→ **Dataset excerpt**
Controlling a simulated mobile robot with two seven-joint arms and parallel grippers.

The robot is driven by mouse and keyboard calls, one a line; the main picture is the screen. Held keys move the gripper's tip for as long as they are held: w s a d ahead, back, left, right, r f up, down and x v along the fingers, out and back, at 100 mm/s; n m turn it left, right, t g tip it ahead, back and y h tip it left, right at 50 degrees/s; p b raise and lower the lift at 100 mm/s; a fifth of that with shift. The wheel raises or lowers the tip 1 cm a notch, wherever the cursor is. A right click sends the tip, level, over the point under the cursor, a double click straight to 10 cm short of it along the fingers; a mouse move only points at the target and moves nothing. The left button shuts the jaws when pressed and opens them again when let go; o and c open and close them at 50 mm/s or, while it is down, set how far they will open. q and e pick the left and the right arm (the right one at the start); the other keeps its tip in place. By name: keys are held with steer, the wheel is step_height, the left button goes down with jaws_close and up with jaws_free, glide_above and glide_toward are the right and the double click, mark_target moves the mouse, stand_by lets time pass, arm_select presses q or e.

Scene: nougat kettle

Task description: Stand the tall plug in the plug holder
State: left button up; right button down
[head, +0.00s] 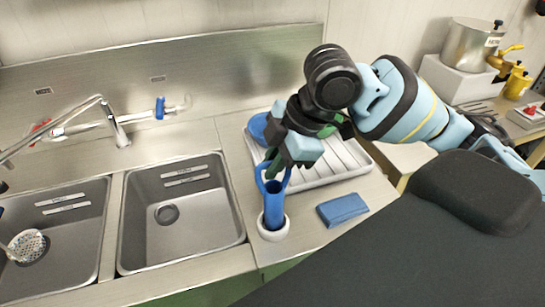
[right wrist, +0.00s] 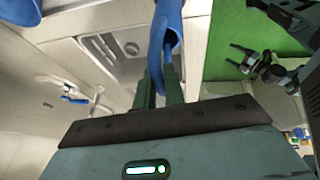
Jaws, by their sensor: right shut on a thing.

→ **Task details**
Copy out, unchanged, the span of lines beginning with the one that includes "[right wrist, +0.00s]" and running through the final line of the material above. Leave the pictures out.

→ **Exercise solution**
[right wrist, +0.00s] 
Jaws, by their sensor: right shut on a thing.

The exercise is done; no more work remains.